Collection entries
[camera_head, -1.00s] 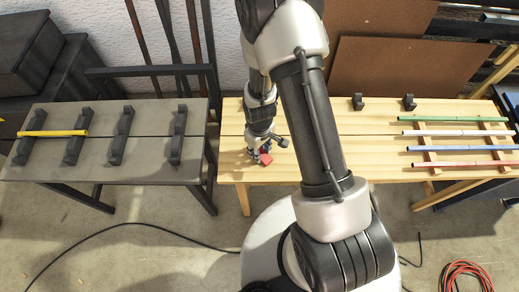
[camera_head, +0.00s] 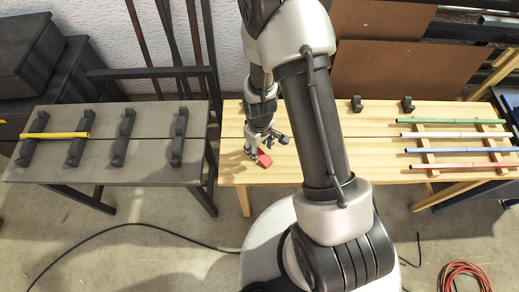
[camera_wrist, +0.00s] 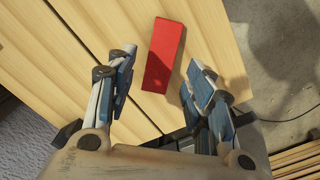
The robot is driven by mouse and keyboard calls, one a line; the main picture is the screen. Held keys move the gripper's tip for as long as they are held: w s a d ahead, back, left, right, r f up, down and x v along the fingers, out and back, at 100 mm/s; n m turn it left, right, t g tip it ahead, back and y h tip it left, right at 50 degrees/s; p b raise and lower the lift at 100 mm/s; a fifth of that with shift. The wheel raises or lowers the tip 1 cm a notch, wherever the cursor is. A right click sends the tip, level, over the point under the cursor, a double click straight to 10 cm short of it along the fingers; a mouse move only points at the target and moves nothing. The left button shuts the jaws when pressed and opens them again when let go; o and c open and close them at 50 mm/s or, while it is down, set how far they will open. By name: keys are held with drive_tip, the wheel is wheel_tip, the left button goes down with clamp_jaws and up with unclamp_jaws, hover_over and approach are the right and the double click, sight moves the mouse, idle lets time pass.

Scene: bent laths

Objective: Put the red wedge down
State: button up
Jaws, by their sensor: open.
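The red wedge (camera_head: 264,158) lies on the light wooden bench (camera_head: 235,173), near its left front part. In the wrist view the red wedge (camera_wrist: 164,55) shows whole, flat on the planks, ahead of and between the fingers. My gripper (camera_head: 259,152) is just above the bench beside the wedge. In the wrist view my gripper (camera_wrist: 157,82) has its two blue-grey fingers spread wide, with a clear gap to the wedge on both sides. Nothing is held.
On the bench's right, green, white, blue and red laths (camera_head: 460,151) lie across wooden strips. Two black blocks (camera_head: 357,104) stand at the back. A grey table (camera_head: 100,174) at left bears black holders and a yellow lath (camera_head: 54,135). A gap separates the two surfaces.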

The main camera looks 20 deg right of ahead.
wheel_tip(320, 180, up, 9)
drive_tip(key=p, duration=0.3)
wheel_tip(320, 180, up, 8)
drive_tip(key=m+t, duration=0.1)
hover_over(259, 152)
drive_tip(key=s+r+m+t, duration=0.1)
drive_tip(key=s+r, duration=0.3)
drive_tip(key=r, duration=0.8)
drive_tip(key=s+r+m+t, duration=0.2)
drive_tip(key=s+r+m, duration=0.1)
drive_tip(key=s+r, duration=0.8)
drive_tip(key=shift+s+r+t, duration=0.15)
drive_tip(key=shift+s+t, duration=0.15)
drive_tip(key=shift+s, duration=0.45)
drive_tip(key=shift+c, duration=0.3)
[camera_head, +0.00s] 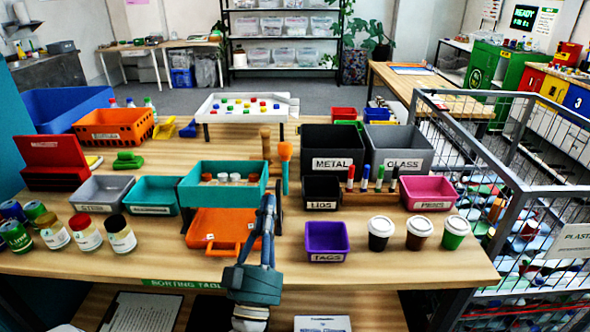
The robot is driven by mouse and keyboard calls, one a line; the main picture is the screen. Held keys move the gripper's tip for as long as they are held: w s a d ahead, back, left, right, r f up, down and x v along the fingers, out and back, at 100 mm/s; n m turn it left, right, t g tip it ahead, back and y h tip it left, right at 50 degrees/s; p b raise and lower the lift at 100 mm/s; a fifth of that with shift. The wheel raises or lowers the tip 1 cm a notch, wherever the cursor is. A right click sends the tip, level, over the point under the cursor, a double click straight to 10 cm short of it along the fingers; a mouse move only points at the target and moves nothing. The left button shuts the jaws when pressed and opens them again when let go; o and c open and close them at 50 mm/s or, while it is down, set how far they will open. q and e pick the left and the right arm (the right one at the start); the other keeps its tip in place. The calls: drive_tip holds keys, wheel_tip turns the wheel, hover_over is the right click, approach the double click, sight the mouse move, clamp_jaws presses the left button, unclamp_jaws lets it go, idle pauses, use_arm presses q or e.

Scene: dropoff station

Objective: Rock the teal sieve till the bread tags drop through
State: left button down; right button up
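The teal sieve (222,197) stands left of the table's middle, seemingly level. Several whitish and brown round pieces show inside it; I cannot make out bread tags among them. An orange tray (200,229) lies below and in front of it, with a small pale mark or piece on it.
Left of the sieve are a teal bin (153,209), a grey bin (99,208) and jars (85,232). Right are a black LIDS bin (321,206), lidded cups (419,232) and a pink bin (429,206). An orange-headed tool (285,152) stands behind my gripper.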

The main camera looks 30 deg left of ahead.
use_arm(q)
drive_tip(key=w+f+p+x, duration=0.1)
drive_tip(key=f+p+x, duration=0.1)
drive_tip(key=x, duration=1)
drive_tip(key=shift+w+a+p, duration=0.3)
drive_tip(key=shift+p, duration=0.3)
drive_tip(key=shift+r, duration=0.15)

[SHORT TASK]: Give back each entry exactly as it appears, with no pictures.

[TASK ANSWER]:
[camera_head, -1.00s] 
[camera_head, +0.00s] 
[camera_wrist, +0.00s] 
The robot is driven by mouse and keyboard calls, one a line; the main picture is the screen. Held keys move the gripper's tip for as long as they are held: w s a d ahead, back, left, right, r f up, down and x v along the fingers, out and back, at 100 mm/s; n m turn it left, right, t g tip it ahead, back and y h tip it left, right at 50 degrees/s; p b raise and lower the lift at 100 mm/s; a fifth of that with shift. The wheel raises or lowers the tip 1 cm a notch, wherever the cursor is. A right click sends the tip, level, over the point under the cursor, a double click straight to 10 cm short of it along the fingers; a mouse move only points at the target and moves nothing. The left button shuts the jaws when pressed and opens them again when let go; o and c open and close them at 50 mm/s or, while it is down, set how far they will open. By name: keys are held with drive_tip, the wheel is wheel_tip, the left button goes down with clamp_jaws and up with unclamp_jaws, hover_over and approach are the right and the double click, sight moves the mouse, idle lets time pass.

Scene: bent laths

Objective: Put the red wedge down
State: button up
Jaws, by their sensor: open.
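The red wedge (camera_head: 264,158) lies on the light wooden bench (camera_head: 235,173), near its left front part. In the wrist view the red wedge (camera_wrist: 164,55) shows whole, flat on the planks, ahead of and between the fingers. My gripper (camera_head: 259,152) is just above the bench beside the wedge. In the wrist view my gripper (camera_wrist: 157,82) has its two blue-grey fingers spread wide, with a clear gap to the wedge on both sides. Nothing is held.
On the bench's right, green, white, blue and red laths (camera_head: 460,151) lie across wooden strips. Two black blocks (camera_head: 357,104) stand at the back. A grey table (camera_head: 100,174) at left bears black holders and a yellow lath (camera_head: 54,135). A gap separates the two surfaces.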

The main camera looks 20 deg right of ahead.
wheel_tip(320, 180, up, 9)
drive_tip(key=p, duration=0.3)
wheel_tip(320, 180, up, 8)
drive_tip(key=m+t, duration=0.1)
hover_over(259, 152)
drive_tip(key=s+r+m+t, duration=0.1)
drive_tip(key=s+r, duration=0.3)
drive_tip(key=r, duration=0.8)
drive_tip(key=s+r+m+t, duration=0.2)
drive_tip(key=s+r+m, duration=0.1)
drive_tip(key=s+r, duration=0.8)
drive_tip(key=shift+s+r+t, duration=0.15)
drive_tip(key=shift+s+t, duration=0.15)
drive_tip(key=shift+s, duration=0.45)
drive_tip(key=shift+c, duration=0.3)
[camera_head, +0.00s] 
The robot is driven by mouse and keyboard calls, one a line; the main picture is the screen. Held keys move the gripper's tip for as long as they are held: w s a d ahead, back, left, right, r f up, down and x v along the fingers, out and back, at 100 mm/s; n m turn it left, right, t g tip it ahead, back and y h tip it left, right at 50 degrees/s; p b raise and lower the lift at 100 mm/s; a fifth of that with shift. The wheel raises or lowers the tip 1 cm a notch, wherever the cursor is. A right click sends the tip, level, over the point under the cursor, a double click straight to 10 cm short of it along the fingers; a mouse move only points at the target and moves nothing. The left button shuts the jaws when pressed and opens them again when let go; o and c open and close them at 50 mm/s or, while it is down, set how far they will open. q and e pick the left and the right arm (the right one at the start); the other keeps its tip in place. The calls: drive_tip holds keys, wheel_tip turns the wheel, hover_over is the right click, approach the double click, sight the mouse move, clamp_jaws presses the left button, unclamp_jaws lets it go, idle pauses, use_arm presses q or e.

Scene: dropoff station

Objective: Rock the teal sieve till the bread tags drop through
State: left button down; right button up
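The teal sieve (222,197) stands left of the table's middle, seemingly level. Several whitish and brown round pieces show inside it; I cannot make out bread tags among them. An orange tray (200,229) lies below and in front of it, with a small pale mark or piece on it.
Left of the sieve are a teal bin (153,209), a grey bin (99,208) and jars (85,232). Right are a black LIDS bin (321,206), lidded cups (419,232) and a pink bin (429,206). An orange-headed tool (285,152) stands behind my gripper.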

The main camera looks 30 deg left of ahead.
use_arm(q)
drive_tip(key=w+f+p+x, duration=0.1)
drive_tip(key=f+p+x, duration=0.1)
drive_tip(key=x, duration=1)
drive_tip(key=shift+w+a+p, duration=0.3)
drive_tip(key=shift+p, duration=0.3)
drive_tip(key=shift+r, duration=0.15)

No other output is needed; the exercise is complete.